In light of the foregoing, we reverse the trial court‟s grant of summary judgment in favor of the state and remand the case for entry of summary judgment in favor of the city.

Presiding Judge J. William Brammer. Jr. concurred in the opinion. Judge Philip G. Espinosa concurred in part, and dissented in part — on the basis of the Voting Rights Act (VRA) arguments to which the opinionabove replied.

Judge Espinosa was far too deferential to the state's "Hail Mary" pass that the majority opinion correctly dismissed as specious at best:

[T]he bailout provision of the VRA was not mentioned in the legislative hearings, the statement of intent, the amendments themselves, the trial court, or the original briefs filed in this appeal.
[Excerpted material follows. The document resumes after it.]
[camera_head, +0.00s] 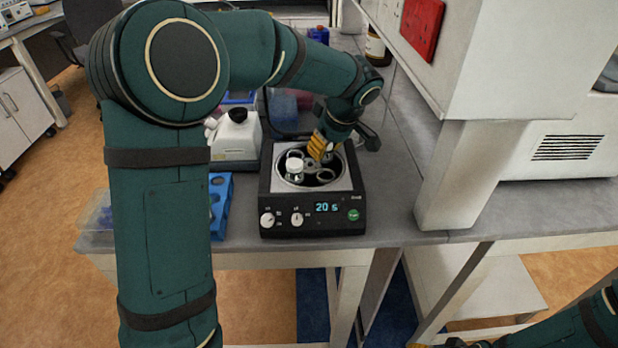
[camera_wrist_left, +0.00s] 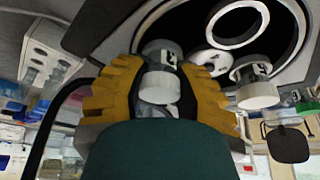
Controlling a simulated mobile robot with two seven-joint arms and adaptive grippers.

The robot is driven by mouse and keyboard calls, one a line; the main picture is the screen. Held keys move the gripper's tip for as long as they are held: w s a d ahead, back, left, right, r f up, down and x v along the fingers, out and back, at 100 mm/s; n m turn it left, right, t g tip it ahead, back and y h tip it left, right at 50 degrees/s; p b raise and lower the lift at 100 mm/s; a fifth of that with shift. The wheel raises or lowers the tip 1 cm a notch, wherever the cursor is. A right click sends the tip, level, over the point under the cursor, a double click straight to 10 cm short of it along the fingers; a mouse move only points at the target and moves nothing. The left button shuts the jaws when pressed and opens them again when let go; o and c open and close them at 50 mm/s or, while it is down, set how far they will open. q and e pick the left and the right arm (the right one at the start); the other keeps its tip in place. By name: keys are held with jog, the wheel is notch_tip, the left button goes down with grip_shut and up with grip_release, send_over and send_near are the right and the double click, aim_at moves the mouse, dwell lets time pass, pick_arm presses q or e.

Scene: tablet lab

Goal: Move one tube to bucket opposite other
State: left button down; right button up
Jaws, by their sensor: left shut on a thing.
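The centrifuge (camera_head: 312,222) stands open on the bench, its round rotor chamber facing up. One white-capped tube (camera_head: 295,167) stands in the front-left bucket; it also shows in the left wrist view (camera_wrist_left: 256,88). An empty ring-shaped bucket (camera_head: 325,175) is at the front right of the rotor, and it shows in the left wrist view (camera_wrist_left: 237,22). My left gripper (camera_head: 319,149) is over the back of the rotor, shut on another white-capped tube (camera_wrist_left: 160,75). Whether that tube's lower end sits in a bucket is hidden. My right gripper (camera_head: 428,345) is barely in view at the bottom edge.
A blue tube rack (camera_head: 220,205) and a white device with a black knob (camera_head: 237,135) stand left of the centrifuge. A white cabinet post (camera_head: 470,180) rises to the right. Bare grey bench (camera_head: 390,215) lies between centrifuge and post.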

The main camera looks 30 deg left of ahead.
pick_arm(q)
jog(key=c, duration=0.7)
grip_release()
Rather, it was mentioned for the first time at oral argument. Consequently, we are not dealing with an expression of legislative intent but with an after-the-fact justification by skillful counsel.

This opinion is a complete and total defeat for the Viceroy of Tucson, Jonathan "Payday" Paton. He should resign from the Rio Nuevo Board, tuck his tail between his legs, and slink away from the City of Tucson never to be heard from again.